7.5 Why do oxide solid electrolytes have lower ionic conductivity than sulfide electrolytes?
The ionic conductivity gap between oxide (LLZO: 0.1–0.9 mS/cm sintered; 2.14×10⁻⁵ mS/cm as compressed powder) and sulfide electrolytes (LPSC: 1–5 mS/cm) arises from three fundamental differences: (1) crystal structure — sulfide lattices have larger, more polarizable S²⁻ anion frameworks that provide wider Li⁺ transport channels and lower activation barriers than the O²⁻ framework in oxides; (2) grain boundary resistance — oxide ceramics are hard and brittle, producing poor inter-grain contact that dominates resistance in compressed powder form; sulfide electrolytes are ductile and deform under pressure to form low-resistance grain boundaries; (3) sintering requirement — oxides require 1100–1200°C sintering to achieve dense, low-grain-boundary microstructure with 0.1–0.9 mS/cm conductivity; sulfides achieve competitive conductivity after cold-pressing at room temperature.

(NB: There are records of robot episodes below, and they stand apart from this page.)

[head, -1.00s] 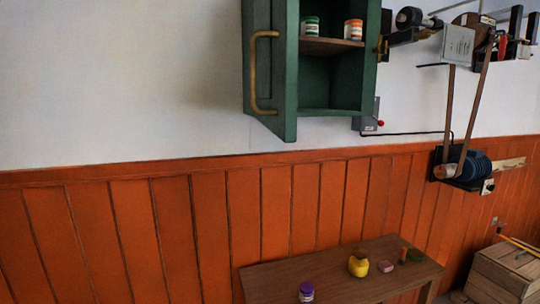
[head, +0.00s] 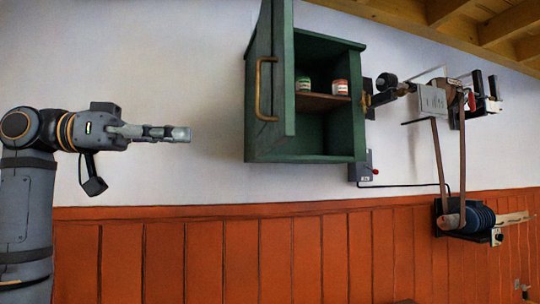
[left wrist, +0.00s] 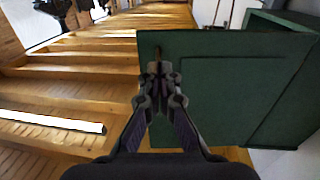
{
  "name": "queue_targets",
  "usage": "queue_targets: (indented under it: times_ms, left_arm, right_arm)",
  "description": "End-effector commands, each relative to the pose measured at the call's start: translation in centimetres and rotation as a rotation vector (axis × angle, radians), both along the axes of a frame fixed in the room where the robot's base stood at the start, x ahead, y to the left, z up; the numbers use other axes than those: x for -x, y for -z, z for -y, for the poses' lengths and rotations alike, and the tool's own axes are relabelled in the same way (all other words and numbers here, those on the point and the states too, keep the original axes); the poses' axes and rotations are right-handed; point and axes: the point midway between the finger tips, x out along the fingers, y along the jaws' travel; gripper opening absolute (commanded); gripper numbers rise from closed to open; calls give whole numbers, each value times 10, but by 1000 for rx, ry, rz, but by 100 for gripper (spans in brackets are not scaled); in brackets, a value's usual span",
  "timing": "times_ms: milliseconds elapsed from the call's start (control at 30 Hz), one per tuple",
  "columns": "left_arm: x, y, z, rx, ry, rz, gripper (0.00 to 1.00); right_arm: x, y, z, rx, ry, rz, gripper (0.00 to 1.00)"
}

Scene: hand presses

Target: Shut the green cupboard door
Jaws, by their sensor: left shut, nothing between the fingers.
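The green cupboard (head: 330,148) hangs on the white wall in the head view. Its green door (head: 285,75) stands open, swung out on the left side, with a brass handle (head: 262,90) on its face. My left gripper (head: 188,134) is shut and empty, to the left of the door and pointing right at it, apart from it in the head view. In the left wrist view the green door (left wrist: 225,85) lies ahead, and the gripper's fingertips (left wrist: 160,68) overlap its left part; I cannot tell there whether they touch. My right gripper is not in view.
Two small jars, one with a green label (head: 303,84) and one with an orange label (head: 340,87), stand on the cupboard shelf. A grey box with a red button (head: 365,168) and belt-driven machinery (head: 450,150) are on the wall to the right. The wall left of the door is clear.

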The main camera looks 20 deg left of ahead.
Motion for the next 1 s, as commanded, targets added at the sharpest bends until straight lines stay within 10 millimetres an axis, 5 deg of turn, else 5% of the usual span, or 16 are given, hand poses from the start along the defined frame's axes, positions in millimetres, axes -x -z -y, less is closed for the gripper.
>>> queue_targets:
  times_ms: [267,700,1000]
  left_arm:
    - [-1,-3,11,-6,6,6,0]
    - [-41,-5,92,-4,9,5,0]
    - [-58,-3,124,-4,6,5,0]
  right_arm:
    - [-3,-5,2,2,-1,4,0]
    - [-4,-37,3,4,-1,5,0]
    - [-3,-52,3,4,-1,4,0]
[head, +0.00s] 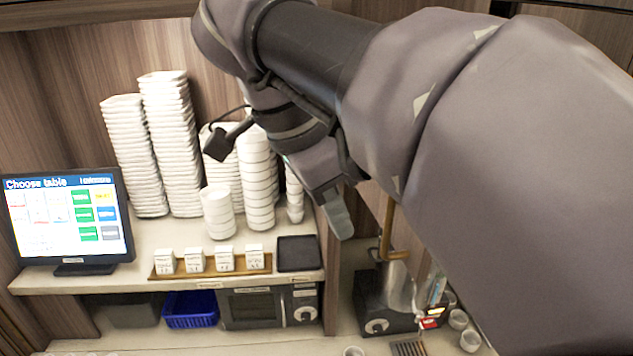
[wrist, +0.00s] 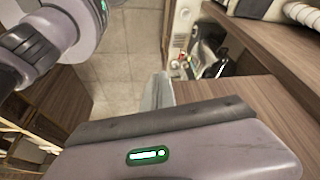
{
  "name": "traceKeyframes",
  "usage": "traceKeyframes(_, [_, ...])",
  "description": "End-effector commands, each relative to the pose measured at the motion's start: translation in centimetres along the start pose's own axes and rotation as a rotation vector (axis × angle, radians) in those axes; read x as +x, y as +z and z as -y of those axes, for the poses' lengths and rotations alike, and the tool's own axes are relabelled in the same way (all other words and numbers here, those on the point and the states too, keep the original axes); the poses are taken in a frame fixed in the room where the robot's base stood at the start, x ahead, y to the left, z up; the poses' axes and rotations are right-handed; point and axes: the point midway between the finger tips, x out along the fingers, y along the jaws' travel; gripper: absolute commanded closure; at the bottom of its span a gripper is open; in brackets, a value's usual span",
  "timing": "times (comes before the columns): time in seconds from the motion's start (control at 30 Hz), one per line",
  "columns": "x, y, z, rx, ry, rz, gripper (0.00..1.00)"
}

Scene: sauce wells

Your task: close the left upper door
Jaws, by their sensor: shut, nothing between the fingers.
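A wooden panel (head: 372,202) with a brass bar handle (head: 388,240) shows just right of my gripper in the head view. It looks like the upper door, but my arm hides most of it, so I cannot tell how far it stands open. My gripper (head: 338,214) points downward, left of the handle and apart from it in the picture. Its fingers are together and hold nothing. In the wrist view the grey fingers (wrist: 157,92) show beside a broad wooden surface (wrist: 245,108); I cannot tell whether they touch it.
Tall stacks of white bowls (head: 172,140) stand on the shelf (head: 160,240) at left, with a touch screen (head: 67,218) and a row of small white boxes (head: 210,261). A black machine (head: 372,305) stands below the handle. Tiled floor (wrist: 125,60) is open in the wrist view.

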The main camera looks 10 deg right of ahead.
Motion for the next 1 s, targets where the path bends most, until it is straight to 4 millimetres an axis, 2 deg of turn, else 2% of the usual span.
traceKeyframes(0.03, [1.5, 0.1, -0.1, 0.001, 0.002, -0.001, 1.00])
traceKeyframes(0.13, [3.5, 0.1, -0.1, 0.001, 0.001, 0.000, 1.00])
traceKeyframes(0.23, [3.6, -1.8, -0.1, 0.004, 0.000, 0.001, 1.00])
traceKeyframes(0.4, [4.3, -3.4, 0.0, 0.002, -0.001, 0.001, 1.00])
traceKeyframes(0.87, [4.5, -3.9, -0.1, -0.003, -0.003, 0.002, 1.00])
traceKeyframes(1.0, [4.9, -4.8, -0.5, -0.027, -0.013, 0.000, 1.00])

7.6 What is a typical ionic conductivity table for solid state electrolytes?
Typical room-temperature ionic conductivity values for solid state electrolytes (mS/cm): sulfide electrolytes — LGPS: up to 12 mS/cm; LPSC (Li₆PS₅Cl): 1–5 mS/cm; β-Li₃PS₄: 0.3–0.6 mS/cm; halide electrolytes — Li₃YCl₆: 1–3 mS/cm; Li₃InCl₆: 1–2 mS/cm; oxide electrolytes (sintered) — LLZO (garnet): 0.1–0.9 mS/cm; LATP: 0.1–1 mS/cm; LISICON: 0.01–0.1 mS/cm; oxide electrolytes (compressed powder) — LLZO: ~2.14×10⁻⁵ mS/cm; polymer electrolytes (70°C) — PEO-LiTFSI: 0.01–0.1 mS/cm; polymer at room temperature: ~10⁻⁵–10⁻⁴ mS/cm. Reference: liquid electrolyte (LiPF₆ in EC/DMC): ~10 mS/cm. These values highlight why sulfide electrolytes are the leading candidate for high-performance all-solid-state batteries, and why oxide electrolytes require sintering or combination with other electrolyte types for practical use.